Another example of the power of regional branding is Canadian wild rice which is gaining popularity.

“Canadian wild rice is a great success story, it’s mostly indigenous groups who harvest it and it’s sold mostly online at a premium,” she says. “It’s hard to fake, they have tight control over how it’s branded and sold… it’s a really nice example of how you can take a resource and make sure as much (of the profit) as possible is coming back to the community.”

But good branding and standards aren’t necessarily a guarantee, says Sylvain Charlebois, dean of the Rowe School of Business and a professor in food distribution and policy at Dalhousie University in Halifax.

“One concern a lot of people have is the integrity of the products that our sector is competing against,” he says. “Anything that’s liquid or has spices in it can be easily adulterated – adulteration is very costly to prove, you have to sample to test to compare, and obviously, these investigations are very costly.”
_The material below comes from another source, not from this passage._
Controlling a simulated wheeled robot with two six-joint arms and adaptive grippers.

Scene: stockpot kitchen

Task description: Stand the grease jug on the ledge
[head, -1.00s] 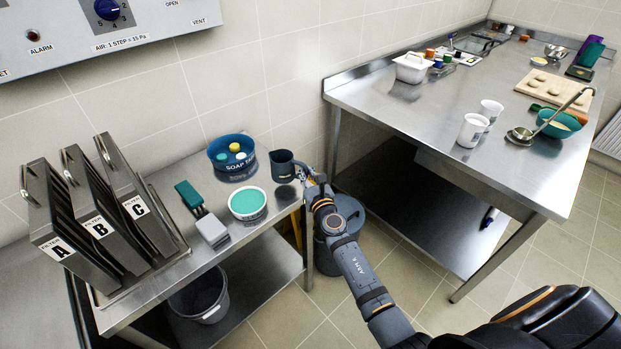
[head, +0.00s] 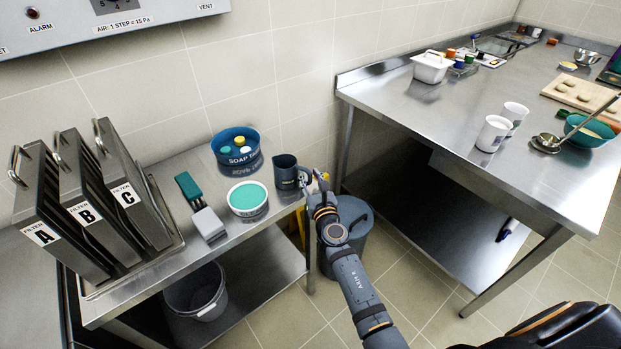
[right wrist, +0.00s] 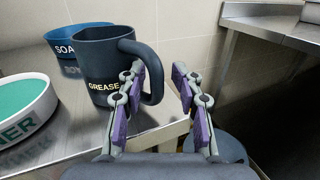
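The dark blue-grey grease jug (head: 285,171) stands upright on the low steel ledge (head: 222,241), near its right end. In the right wrist view the jug (right wrist: 100,62) shows its GREASE lettering, with its handle toward my gripper. My right gripper (head: 309,180) is at the handle side of the jug. In the right wrist view its fingers (right wrist: 163,88) are spread with a clear gap, the left finger overlapping the handle in the picture. Whether that finger touches the handle cannot be told. My left gripper is not in view.
A blue soap tub (head: 236,148), a white tub with green contents (head: 248,199) and a green-and-grey brush (head: 202,208) share the ledge. Filters A, B, C (head: 90,204) stand at left. A grey bin (head: 350,235) is under my right arm; a larger steel table (head: 440,118) is right.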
He calls the Chinese market, which has developed an appetite for icewine, as a bit of a “wild west” for Canadian producers, a market rife with counterfeit icewine.

Quality, says Charlebois, is difficult to gauge when consumers aren’t entirely sure what the product should taste like, to begin with. It’s a challenge traditionally Canadian products like icewine and maple syrup are apt to face.

Charlebois suspects the education aspect is missing. “We don’t have a value chain that gives retail currency to any of our commodities.”

He points to IKEA as a working example. “IKEA is from Sweden and when you go to IKEA they actually promote some of their commodities.” Take the lingonberry, a staple in Sweden. “They sell juices and pies made with these lingonberries.”

Short of places like Smoke’s and Tim Hortons, Charlebois says that sort of retailing is missing.

“Unfortunately we rely on vendors, brokers, and many retailers to promote our products and they can’t do as good of a job as what IKEA is doing with Swedish-based commodities,” he says.

But could wild rice be Canada’s lingonberry? After all, like Canada’s wild rice, Sweden has no real claim to lingonberries, they grow elsewhere across the northern hemisphere.

Sweden just has a good national story.

“With wild rice, they’ve lobbied to make sure (it’s) is served at key events, at the embassy, it’s pushed as local, tied to indigenous cuisine,” she says. “They’ve told the story well… to be honest, half of cuisine is telling a good story.”